### WHAT NEEDS TO BE DONE
Find all lines in the listing that include the word "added", then copy them.

* BEGIN RECORDS SUPPLIED *

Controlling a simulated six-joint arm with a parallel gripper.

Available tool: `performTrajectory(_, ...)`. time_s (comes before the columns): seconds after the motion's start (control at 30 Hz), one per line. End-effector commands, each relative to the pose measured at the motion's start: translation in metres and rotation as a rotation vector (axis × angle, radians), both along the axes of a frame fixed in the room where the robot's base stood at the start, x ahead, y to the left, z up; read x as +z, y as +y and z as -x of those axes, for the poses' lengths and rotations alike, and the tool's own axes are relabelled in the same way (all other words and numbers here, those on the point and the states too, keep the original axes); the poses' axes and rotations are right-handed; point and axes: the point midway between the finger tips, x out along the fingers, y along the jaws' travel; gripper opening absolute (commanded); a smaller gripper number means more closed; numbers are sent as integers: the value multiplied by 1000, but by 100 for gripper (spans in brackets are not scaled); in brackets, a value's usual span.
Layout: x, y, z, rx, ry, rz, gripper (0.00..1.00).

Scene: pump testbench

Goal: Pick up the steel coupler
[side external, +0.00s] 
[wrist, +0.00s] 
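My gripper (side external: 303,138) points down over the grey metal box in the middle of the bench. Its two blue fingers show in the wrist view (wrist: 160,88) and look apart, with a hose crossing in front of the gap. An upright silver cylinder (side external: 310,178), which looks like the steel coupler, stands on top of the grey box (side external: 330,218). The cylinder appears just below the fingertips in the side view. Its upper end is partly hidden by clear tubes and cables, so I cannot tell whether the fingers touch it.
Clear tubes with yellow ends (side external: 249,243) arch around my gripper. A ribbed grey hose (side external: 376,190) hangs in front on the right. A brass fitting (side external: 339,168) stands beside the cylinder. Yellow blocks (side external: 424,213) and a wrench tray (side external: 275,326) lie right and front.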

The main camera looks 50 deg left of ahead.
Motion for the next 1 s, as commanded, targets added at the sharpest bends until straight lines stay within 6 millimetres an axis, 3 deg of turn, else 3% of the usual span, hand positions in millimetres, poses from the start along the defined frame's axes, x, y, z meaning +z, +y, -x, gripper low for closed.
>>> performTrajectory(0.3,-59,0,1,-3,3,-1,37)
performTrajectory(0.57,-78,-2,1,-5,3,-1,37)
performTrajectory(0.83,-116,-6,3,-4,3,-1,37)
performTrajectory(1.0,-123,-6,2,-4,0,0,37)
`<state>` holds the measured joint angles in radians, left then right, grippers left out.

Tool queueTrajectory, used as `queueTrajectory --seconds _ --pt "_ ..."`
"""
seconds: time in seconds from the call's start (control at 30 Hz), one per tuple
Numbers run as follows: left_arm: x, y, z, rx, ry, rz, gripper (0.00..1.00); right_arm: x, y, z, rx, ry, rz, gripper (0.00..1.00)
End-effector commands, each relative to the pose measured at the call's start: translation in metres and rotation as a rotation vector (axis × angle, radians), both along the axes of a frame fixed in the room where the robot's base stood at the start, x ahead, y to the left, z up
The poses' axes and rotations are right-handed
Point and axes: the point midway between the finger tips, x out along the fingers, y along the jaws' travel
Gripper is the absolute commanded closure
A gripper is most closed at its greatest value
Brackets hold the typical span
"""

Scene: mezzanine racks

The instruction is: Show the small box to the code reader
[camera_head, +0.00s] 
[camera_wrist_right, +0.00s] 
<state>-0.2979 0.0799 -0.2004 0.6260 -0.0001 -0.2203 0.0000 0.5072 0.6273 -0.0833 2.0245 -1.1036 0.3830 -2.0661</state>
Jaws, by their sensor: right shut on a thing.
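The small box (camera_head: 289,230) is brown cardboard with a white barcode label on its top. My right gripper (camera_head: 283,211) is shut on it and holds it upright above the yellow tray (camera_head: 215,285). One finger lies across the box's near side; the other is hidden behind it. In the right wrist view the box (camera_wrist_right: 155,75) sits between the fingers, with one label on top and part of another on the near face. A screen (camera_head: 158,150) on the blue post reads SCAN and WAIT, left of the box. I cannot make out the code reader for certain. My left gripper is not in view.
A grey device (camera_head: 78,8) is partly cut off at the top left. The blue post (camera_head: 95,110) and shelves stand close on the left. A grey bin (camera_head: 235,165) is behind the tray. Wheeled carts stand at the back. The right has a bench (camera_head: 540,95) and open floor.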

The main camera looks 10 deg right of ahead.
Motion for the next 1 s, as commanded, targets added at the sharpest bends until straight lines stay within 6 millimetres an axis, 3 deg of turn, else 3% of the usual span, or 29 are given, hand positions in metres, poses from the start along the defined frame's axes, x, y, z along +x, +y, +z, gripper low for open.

* END RECORDS SUPPLIED *

### OUTPUT BELOW
Motion for the next 1 s, as commanded, targets added at the sharpest bends until straight lines stay within 6 millimetres an axis, 3 deg of turn, else 3% of the usual span, hand positions in millimetres, poses from the start along the defined frame's axes, x, y, z meaning +z, +y, -x, gripper low for closed.
Motion for the next 1 s, as commanded, targets added at the sharpest bends until straight lines stay within 6 millimetres an axis, 3 deg of turn, else 3% of the usual span, or 29 are given, hand positions in metres, poses from the start along the defined frame's axes, x, y, z along +x, +y, +z, gripper low for open.

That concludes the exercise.